Wednesday

 

Pseudo-Ethicist on Churchill at Hamilton

On numerous occasions I’ve suggested that Randy Cohen doesn’t do a particularly good job at being an ethicist. Atticus Finch suggested that you should put yourself in someone else’s shoes before you judge them, and today I’m going to attempt that. Since no one ever sends me ethical questions to answer, so I’m going to answer a question ripped from today’s headlines.

I am the President of a liberal arts college in upstate New York, near Utica. Five days ago, a news story broke about a Professor at another school who we had invited to speak to the students here. It turns out he had written an essay arguing that the 9/11 attackers were completely justified. In response to this news, there have been many calls to cancel the speech. In addition, threatening letters have been sent to me, the Professor in question, and other staff at my school. Also, some donors withdrew pledges and some students renounced their interest in matriculating. I found his essay “repellent,” but his speech was going to be about Native American activism, which is at best tangentially related to the essay. I cancelled the speech, saying, “but the point came that I simply felt that this threat was too large for us to handle.” Still, I feel like I’ve important violated free speech principles. What should I have done?

In order to answer I read through the essay he wrote, and you’re quite right to find it repellent. For one thing, he makes claims about the attackers responding to the death’s of Iraqis from the first Gulf War which are wholly unsubstantiated. For another, his whole argument comes down to, “The United States has done terrible things in the past, including killing a great many people. It is therefore justifiable to kill any citizen of the United States, at least up to the number of people who have been killed by United States military operations.” Among the many flaws in this argument, one apparent one is that it, out of hand, treats every military action by the U.S. as unjustified. Also, its notion of collective guilt is both false and dangerous. Collective guilt was one of the primary justifications for Stalinist purges. He brings up collective guilt by noting that the German population was held collectively responsible for the Nazi government’s actions, but fails to note that the remedy for their supposed guilt was nothing, outside of a very few people who were tried as war criminals. I am getting all of this out of the way first because it is far easier to explain what’s wrong with Prof. Churchill’s argument than to advise you on how to respond to it.

While your college’s commitment to presenting a diversity of views is excellent, it is obviously not an absolute obligation. But since you had already made a commitment to have Prof. Churchill speak, the question is under what circumstances should a speech be cancelled due to unrelated statements the speaker has made. I would suggest that once an agreement has already been made, the fact that the speaker has made statements that are false, controversial, and deeply hurtful isn’t a good reason to cancel the speech. In fact it would probably make the whole experience more interesting for the students, giving them a chance to confront his arguments and understand for themselves that they are wrong (or not, some students may come away thinking what he says is true).
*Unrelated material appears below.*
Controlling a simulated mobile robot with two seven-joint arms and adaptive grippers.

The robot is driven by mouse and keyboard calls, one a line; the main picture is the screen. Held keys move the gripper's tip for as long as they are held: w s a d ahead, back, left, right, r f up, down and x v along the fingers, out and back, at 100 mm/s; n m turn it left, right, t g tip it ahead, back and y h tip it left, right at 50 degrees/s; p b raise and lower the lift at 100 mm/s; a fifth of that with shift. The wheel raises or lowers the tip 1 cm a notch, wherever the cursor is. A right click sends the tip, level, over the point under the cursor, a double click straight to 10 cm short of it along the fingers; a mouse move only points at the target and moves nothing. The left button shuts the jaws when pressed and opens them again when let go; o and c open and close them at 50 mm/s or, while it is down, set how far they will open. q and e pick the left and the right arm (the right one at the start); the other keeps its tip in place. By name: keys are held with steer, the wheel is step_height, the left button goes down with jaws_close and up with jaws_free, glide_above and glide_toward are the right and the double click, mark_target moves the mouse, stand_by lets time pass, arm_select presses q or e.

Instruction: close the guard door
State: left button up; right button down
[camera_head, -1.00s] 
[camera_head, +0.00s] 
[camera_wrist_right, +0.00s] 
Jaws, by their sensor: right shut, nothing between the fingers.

However, you have obligations besides the one to establish an environment where a variety of ideas (even false and pernicious ones) can be heard and possibly flourish. I therefore think that the downturns in donations and applications are sufficient reasons to cancel the event, depending on how severe there long term affect on the college may be. The idea that you are canceling the event due to threats of violence is of course worrisome, since it incentiveizes future threats of violence to obstruct other speakers which people find objectionable. I’m therefore fairly certain that even if the threats were the real reason you cancelled, it was a mistake to say so. I would have gone with a statement that the considerable outrage it sparked among alumni made you reconsider. And I would have cancelled the speech, not because of how disgusting Churchill’s remarks are, but in spite of them.

I also don’t think anyone who disagrees with Mr. Churchill’s views, now that they are known, has an obligation to help him disseminate them. But that’s a separate issue about whether or not you should have booked him if you had known what he was likely to say. I recognize this response may be under-attentive to the hurt his statements have caused people who lost friends and loved-ones in the 9/11, and while those people have every right to be angry with him, I don’t think that would have been a sufficient reason to cancel.